REQUEST: Return the material word for word. Do not include pictures.

DATA SEGMENT:
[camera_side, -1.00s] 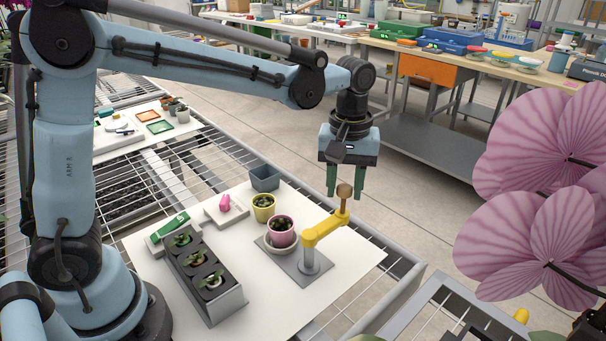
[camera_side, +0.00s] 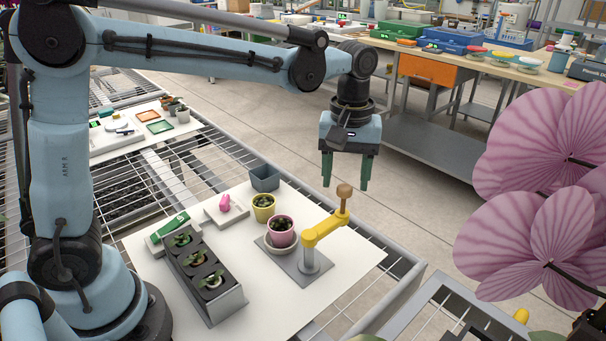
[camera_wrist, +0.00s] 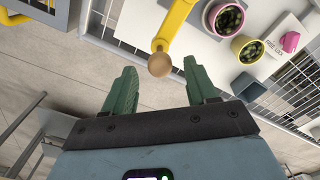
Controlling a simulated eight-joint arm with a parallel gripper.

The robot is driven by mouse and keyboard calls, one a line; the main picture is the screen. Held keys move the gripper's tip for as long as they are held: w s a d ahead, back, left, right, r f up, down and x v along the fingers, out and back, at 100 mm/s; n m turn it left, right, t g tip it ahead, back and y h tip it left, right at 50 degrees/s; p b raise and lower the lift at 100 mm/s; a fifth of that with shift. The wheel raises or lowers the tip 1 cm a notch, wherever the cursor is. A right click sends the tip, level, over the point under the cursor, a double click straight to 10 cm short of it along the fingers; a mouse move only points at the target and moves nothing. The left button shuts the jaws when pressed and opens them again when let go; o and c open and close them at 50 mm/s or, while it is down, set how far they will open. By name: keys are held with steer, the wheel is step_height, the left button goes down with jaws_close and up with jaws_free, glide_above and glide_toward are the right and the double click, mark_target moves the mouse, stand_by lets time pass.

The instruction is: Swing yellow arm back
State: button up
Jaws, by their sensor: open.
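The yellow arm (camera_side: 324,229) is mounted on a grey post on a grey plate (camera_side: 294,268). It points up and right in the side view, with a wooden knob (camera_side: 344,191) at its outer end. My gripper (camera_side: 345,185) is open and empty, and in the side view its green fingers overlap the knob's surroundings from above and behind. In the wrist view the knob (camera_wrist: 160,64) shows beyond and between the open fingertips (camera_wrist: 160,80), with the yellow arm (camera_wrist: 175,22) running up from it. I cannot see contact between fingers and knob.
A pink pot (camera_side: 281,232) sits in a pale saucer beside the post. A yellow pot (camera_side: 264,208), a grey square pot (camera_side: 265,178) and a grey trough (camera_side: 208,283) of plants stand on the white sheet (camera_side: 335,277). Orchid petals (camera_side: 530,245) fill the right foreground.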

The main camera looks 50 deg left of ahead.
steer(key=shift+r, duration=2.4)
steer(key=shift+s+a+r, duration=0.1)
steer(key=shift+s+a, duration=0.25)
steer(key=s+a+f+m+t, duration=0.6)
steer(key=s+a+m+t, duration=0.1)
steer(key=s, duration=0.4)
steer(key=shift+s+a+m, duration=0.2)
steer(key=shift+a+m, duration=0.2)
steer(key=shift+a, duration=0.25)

EXERCISE SOLUTION:
[camera_side, -1.00s] 
[camera_side, +0.00s] 
[camera_wrist, +0.00s] 
Controlling a simulated eight-joint arm with a parallel gripper.

The robot is driven by mouse and keyboard calls, one a line; the main picture is the screen. Held keys move the gripper's tip for as long as they are held: w s a d ahead, back, left, right, r f up, down and x v along the fingers, out and back, at 100 mm/s; n m turn it left, right, t g tip it ahead, back and y h tip it left, right at 50 degrees/s; p b raise and lower the lift at 100 mm/s; a fifth of that with shift. The wheel raises or lowers the tip 1 cm a notch, wherever the cursor is. A right click sends the tip, level, over the point under the cursor, a double click straight to 10 cm short of it along the fingers; a mouse move only points at the target and moves nothing. The left button shuts the jaws when pressed and opens them again when let go; o and c open and close them at 50 mm/s or, while it is down, set how far they will open. By name: keys are held with steer, the wheel is step_height, the left button goes down with jaws_close and up with jaws_free, glide_above and glide_toward are the right and the double click, mark_target moves the mouse, stand_by lets time pass.

The instruction is: Swing yellow arm back
State: button up
Jaws, by their sensor: open.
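The yellow arm (camera_side: 324,229) is mounted on a grey post on a grey plate (camera_side: 294,268). It points up and right in the side view, with a wooden knob (camera_side: 344,191) at its outer end. My gripper (camera_side: 345,185) is open and empty, and in the side view its green fingers overlap the knob's surroundings from above and behind. In the wrist view the knob (camera_wrist: 160,64) shows beyond and between the open fingertips (camera_wrist: 160,80), with the yellow arm (camera_wrist: 175,22) running up from it. I cannot see contact between fingers and knob.
A pink pot (camera_side: 281,232) sits in a pale saucer beside the post. A yellow pot (camera_side: 264,208), a grey square pot (camera_side: 265,178) and a grey trough (camera_side: 208,283) of plants stand on the white sheet (camera_side: 335,277). Orchid petals (camera_side: 530,245) fill the right foreground.

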The main camera looks 50 deg left of ahead.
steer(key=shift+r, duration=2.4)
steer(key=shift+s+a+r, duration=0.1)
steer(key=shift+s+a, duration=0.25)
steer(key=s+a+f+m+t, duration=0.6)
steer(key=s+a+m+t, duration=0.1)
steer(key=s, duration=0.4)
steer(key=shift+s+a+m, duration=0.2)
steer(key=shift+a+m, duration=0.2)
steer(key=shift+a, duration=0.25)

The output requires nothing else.